In the end, I was left wondering what the whole film was really about. If it was about the power of literature, I think it did not do enough to highlight the particular theme. If it was a coming-of-age story, it lacked a proper framework for the lives of the three main characters as it did not emphasis clearly the definitive moments in the characters' lives within the context of the film. Nevertheless, the film is at least memorable for the scenes of the three teenagers as they live carefree in the mountains of a beautiful countryside.

Cautiously Recommended.

2. Comments by Wong Lung Hsiang

Balzac and the Little Chinese Seamstress is about Chinese intellectuals secretly reading banned foreign books during the Cultural Revolution.
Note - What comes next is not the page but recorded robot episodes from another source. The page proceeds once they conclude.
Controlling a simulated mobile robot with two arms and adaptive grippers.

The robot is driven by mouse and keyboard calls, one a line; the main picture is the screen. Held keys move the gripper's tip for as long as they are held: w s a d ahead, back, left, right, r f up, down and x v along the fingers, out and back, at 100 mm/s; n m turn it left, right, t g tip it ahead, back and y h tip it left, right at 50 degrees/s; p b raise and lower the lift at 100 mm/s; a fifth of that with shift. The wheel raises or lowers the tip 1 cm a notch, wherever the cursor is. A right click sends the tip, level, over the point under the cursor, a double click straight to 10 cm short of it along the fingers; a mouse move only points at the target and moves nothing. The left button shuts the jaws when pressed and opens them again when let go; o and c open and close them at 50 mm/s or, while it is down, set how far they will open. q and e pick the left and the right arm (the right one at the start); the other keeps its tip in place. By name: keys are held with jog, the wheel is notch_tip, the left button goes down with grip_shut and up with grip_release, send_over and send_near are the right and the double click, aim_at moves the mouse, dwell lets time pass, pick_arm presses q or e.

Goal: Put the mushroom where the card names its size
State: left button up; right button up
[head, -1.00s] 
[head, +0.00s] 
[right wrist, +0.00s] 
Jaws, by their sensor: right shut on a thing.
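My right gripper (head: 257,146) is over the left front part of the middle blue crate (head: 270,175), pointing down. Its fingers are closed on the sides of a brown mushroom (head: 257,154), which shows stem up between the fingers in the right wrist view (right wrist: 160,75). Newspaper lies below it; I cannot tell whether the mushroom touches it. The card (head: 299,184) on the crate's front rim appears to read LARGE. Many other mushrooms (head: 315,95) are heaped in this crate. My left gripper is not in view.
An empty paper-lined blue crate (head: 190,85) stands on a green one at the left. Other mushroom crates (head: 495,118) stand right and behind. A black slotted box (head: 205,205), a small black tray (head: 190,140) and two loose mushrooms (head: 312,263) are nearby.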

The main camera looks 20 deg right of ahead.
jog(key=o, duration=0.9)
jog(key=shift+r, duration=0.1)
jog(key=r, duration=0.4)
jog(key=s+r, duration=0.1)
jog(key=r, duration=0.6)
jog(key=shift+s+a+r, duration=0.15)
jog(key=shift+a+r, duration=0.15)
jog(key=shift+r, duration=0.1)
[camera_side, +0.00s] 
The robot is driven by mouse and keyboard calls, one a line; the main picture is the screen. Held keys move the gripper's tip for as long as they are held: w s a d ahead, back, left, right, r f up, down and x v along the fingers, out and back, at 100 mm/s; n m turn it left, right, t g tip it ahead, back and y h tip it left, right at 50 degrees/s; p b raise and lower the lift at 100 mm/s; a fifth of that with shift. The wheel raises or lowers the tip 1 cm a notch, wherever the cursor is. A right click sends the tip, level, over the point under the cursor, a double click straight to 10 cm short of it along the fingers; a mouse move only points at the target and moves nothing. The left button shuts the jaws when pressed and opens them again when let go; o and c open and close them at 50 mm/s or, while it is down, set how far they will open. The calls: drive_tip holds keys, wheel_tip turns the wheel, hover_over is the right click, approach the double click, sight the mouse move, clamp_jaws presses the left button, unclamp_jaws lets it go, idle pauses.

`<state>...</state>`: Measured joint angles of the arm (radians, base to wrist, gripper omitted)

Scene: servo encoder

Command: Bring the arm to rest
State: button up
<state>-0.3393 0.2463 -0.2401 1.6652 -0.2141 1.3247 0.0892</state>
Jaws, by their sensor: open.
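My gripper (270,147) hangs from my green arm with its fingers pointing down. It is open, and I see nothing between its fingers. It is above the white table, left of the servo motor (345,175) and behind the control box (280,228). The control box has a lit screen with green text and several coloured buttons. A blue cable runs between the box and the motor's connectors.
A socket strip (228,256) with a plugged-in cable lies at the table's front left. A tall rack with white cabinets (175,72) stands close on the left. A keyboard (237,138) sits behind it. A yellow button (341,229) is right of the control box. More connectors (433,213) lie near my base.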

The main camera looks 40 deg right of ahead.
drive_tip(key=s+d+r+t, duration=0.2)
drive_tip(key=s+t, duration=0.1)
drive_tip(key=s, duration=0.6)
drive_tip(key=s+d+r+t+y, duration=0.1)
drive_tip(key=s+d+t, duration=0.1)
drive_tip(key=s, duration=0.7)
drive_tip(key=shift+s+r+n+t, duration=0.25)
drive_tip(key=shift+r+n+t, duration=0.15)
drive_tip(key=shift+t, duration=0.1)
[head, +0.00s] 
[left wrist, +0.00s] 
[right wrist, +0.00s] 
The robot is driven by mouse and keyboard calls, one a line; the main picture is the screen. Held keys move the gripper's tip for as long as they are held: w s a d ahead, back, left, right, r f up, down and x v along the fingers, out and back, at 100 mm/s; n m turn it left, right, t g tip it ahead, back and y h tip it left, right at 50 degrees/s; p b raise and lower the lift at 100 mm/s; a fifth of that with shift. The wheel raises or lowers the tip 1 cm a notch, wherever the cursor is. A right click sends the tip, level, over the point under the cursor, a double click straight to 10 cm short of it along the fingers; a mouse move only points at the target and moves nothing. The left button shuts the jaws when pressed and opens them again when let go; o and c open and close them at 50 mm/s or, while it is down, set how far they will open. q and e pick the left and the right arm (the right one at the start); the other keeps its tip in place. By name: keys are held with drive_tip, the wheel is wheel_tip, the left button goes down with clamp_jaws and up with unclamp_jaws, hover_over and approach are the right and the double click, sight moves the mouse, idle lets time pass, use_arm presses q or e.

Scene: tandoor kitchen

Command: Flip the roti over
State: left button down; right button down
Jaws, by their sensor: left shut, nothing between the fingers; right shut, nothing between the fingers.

It is a theme that many other mainland Chinese films have touched but has not really focused upon. This film has been criticized for being unrealistic and over-romantic. I do not really mind this aspect, as I view it more as a modern fable, somewhat like Zhang Yimou's Hero. It serves as a vehicle for writer-director Dai Sijie, a French-trained mainland Chinese who wrote and adapted his first novel, to express his own ideology about how books and literature change civilization. However, I interpret the ending as somewhat dark, even though the three major characters manage to escape from the inhumanity of the Cultural Revolution. For example when the girl leaves the village I think this suggests her selling out her dream and principles. Singapore film buffs might be happy to see that here is a film that implicitly slams censorship, but the film has also portrayed the dark side of the anarchic consequences. Unfortunately, this beautifully-shot movie does not escape a Hollywood style of execution, but it is less annoying than Xiu Xiu. It received a Golden Globe nomination in 2002.